◆ INPUT
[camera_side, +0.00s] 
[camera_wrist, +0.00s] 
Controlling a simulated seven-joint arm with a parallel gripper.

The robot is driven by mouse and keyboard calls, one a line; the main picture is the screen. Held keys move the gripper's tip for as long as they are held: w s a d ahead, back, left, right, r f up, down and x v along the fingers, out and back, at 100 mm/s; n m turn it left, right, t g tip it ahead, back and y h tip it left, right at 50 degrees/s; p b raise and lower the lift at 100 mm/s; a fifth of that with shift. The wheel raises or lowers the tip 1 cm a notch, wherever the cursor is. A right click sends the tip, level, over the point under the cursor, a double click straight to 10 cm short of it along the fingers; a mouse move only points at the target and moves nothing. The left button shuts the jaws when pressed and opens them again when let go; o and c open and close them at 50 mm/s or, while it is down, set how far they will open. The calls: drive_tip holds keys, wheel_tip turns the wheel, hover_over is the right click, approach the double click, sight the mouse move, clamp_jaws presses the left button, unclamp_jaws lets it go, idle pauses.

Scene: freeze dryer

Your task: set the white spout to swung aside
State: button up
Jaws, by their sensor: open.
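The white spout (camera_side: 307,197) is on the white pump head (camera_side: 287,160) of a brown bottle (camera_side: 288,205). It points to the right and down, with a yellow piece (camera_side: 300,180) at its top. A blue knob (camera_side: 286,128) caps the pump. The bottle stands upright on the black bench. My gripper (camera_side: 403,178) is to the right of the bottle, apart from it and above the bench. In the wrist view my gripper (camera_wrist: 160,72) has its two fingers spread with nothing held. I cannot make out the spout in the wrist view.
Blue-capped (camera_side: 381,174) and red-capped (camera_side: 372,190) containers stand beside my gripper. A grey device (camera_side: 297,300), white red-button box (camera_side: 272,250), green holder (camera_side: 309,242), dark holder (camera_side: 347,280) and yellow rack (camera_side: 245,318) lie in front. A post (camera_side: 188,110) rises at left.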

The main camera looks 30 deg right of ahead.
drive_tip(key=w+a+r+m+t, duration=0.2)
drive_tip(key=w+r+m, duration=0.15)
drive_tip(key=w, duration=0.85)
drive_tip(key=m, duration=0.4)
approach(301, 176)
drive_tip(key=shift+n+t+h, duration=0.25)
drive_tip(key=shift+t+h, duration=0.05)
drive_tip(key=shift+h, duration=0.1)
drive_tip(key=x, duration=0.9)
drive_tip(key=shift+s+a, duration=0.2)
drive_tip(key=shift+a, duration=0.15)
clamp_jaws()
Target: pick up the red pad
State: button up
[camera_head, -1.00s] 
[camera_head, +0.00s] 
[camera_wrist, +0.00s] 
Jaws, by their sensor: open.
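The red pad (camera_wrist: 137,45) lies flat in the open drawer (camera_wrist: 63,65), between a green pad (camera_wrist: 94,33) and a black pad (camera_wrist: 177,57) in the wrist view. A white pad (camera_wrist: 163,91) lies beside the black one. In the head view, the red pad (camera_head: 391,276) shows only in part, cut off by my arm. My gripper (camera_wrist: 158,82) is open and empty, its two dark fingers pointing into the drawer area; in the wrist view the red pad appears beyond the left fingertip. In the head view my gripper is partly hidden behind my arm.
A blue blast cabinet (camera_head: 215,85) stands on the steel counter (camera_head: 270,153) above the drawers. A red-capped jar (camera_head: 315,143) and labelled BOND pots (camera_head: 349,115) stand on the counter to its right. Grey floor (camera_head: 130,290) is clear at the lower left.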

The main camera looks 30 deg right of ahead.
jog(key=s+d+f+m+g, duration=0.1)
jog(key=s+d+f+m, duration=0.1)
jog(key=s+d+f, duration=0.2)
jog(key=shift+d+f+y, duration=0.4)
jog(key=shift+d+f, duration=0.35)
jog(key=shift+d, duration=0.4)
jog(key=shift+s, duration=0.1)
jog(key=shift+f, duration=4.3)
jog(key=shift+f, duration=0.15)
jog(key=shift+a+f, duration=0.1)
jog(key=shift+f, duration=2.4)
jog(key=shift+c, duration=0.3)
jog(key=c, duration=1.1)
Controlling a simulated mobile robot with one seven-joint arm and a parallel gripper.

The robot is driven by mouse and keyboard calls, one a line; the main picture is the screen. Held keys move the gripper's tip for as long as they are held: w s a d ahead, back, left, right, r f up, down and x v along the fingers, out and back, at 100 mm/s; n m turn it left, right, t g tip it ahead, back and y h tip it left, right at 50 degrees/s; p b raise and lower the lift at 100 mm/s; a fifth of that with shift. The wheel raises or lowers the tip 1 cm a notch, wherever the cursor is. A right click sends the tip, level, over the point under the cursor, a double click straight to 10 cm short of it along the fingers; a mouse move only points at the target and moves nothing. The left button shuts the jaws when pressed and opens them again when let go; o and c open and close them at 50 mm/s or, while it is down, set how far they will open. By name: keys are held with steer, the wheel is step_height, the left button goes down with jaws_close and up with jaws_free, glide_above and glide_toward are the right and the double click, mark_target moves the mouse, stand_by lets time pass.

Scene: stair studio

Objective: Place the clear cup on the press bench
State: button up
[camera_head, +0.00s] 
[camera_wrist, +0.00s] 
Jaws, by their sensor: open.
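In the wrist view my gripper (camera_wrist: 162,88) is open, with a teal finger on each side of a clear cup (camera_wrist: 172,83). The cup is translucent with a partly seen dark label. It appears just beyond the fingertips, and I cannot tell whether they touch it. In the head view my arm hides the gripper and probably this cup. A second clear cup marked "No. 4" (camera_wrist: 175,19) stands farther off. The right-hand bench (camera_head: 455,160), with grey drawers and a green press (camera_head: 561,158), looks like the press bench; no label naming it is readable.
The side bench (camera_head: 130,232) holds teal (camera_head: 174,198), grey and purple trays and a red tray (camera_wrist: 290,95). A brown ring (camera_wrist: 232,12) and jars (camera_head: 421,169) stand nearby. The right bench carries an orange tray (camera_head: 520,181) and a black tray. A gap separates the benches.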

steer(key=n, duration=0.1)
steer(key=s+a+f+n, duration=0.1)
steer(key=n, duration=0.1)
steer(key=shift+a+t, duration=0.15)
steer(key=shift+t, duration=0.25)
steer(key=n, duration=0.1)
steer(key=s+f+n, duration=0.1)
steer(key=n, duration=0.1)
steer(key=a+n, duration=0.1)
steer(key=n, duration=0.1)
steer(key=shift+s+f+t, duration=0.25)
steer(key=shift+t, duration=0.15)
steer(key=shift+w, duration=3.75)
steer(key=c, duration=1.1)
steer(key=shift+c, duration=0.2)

◆ OBJECTIVE
In the records above, locate the lines holding the word "Controlling". Copy each of them.

◆ RESPONSE TO THIS EXERCISE
Controlling a simulated seven-joint arm with a parallel gripper.
Controlling a simulated mobile robot with one seven-joint arm and a parallel gripper.

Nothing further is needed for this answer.